## START Raw records

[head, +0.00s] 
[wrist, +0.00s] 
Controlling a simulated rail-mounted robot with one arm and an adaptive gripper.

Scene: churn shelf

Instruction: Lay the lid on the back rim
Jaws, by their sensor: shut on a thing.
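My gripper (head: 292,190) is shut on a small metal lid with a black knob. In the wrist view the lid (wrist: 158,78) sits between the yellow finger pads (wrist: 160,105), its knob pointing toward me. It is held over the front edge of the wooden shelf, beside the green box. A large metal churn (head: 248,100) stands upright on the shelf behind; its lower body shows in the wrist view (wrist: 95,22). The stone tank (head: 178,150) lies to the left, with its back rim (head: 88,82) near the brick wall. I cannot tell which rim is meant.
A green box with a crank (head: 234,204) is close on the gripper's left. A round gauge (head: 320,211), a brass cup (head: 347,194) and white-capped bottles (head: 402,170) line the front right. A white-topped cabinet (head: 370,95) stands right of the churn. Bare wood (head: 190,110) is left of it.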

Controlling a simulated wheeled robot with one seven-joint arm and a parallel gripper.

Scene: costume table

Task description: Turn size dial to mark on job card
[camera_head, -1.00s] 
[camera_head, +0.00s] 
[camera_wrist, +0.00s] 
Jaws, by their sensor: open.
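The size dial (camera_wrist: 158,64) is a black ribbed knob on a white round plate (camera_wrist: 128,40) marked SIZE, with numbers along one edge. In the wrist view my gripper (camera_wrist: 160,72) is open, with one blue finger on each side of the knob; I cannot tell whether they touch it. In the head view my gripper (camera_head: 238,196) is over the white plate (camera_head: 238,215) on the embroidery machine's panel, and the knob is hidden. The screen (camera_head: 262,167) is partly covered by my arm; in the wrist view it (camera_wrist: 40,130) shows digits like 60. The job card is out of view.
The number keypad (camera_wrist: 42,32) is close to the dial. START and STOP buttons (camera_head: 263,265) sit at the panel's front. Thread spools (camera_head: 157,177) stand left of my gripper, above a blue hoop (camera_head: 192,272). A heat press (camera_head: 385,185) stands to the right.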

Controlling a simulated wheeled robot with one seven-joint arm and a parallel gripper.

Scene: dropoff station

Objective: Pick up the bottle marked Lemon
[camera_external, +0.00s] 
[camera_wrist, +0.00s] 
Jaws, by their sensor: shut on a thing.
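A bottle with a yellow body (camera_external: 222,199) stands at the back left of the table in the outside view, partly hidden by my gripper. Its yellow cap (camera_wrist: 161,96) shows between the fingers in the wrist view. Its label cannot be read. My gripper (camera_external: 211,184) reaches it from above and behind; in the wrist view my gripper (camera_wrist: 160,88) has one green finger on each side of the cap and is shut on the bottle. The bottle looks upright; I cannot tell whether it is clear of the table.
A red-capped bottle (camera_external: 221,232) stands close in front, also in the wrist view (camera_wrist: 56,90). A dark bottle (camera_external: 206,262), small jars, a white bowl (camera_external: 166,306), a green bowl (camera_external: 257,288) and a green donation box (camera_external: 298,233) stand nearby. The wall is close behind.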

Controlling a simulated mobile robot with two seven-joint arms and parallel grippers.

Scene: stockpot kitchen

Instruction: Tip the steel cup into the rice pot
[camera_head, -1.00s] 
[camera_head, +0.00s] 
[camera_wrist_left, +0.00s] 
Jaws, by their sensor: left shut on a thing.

## END Raw records

[Your goal] Pull every line containing "Instruction" out of the records.

[Exercise solution]
Instruction: Lay the lid on the back rim
Instruction: Tip the steel cup into the rice pot

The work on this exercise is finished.